Анализ эпизода (2 часть, 4 глава)
Здесь Штольцу всё же удаётся перехватить инициативу напоминанием о совместных мечтах молодости, после чего уверенность Обломова исчезает, он начинает говорить неубедительно, с многочисленными паузами (автор использует многоточия), запинками. Он ещё вяло сопротивляется: «Так когда же жить. Для чего же мучиться весь век?» Штольц сухо и бессодержательно отвечает: «Для самого труда». Здесь так же автор не на стороне Штольца, ведь труд как самоцель действительно бессмысленен. По сути дела, герои в этот момент так и остаются при своих позициях. И здесь Штольц вновь применяет единственный выигрышный приём – ещё раз напоминает Илье о детстве, мечтах, надеждах, завершая эти напоминания опорной фразой: «Теперь или никогда!» Приём срабатывает безотказно.
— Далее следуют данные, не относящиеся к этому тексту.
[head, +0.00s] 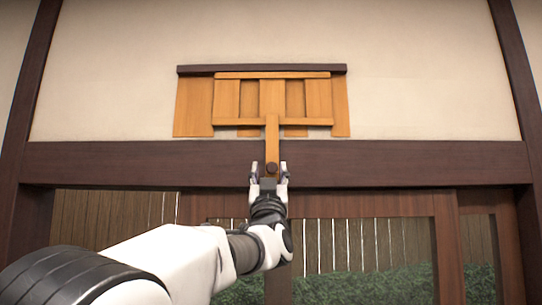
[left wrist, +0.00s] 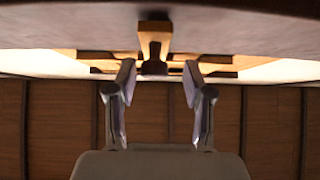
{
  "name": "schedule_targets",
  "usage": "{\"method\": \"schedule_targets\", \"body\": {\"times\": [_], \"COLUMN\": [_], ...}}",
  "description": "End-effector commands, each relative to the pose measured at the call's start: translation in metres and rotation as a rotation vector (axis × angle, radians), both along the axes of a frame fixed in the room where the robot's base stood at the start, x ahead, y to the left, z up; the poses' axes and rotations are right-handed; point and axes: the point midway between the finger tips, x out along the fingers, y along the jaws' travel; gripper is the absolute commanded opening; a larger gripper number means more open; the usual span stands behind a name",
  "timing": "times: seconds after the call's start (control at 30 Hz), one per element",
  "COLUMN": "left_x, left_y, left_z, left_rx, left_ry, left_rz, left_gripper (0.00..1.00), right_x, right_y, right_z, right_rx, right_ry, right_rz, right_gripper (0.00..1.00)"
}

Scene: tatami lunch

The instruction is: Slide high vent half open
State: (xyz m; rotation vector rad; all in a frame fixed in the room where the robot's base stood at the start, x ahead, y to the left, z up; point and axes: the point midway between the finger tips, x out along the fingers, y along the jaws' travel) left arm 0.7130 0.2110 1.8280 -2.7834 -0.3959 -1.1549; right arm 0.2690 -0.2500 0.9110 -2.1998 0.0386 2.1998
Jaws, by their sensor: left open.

Обломов растроган и начинает свою искреннюю и чистую исповедь об отсутствии высокой цели, об угасании жизни, о пропаже самолюбия. «Или я не понял этой жизни, или она никуда не годится, а лучшего я ничего не знал…» Искренность Обломова разбередила душу Андрея, он словно клянётся другу «Я не оставлю тебя…» В конце 4-й главы кажется, что победа в поединке осталась за Штольцем, но в начале 5-й происходит комическое снижение и по сути дела уничтожение этой «победы».
Альтернатива Штольца «Теперь или никогда!» переходит для Обломова в гамлетовский вопрос «Быть или не быть?», но вначале Обломов хочет что-то написать (начать действовать), взял перо, но в чернильнице не оказалось чернил, а в столе – бумаги, а затем, когда уже, казалось, решил ответить на гамлетовский вопрос утвердительно, «приподнялся было с кресла, но не попал сразу ногой в туфлю, и сел опять». Отсутствие чернил и бумаги и непопадание в туфлю возвращают Обломова в прежнюю жизнь.
В эпизоде спора друзей главным оказывается вопрос о цели и смысле жизни человека, и именно этот вопрос является решающим для всего романа. Как истинный большой художник, И.Гончаров ставит этот вечный вопрос, а ответ оставляет открытым. Потому стоит признать, что никто не победил в споре друзей в рассмотренном эпизоде большого романа.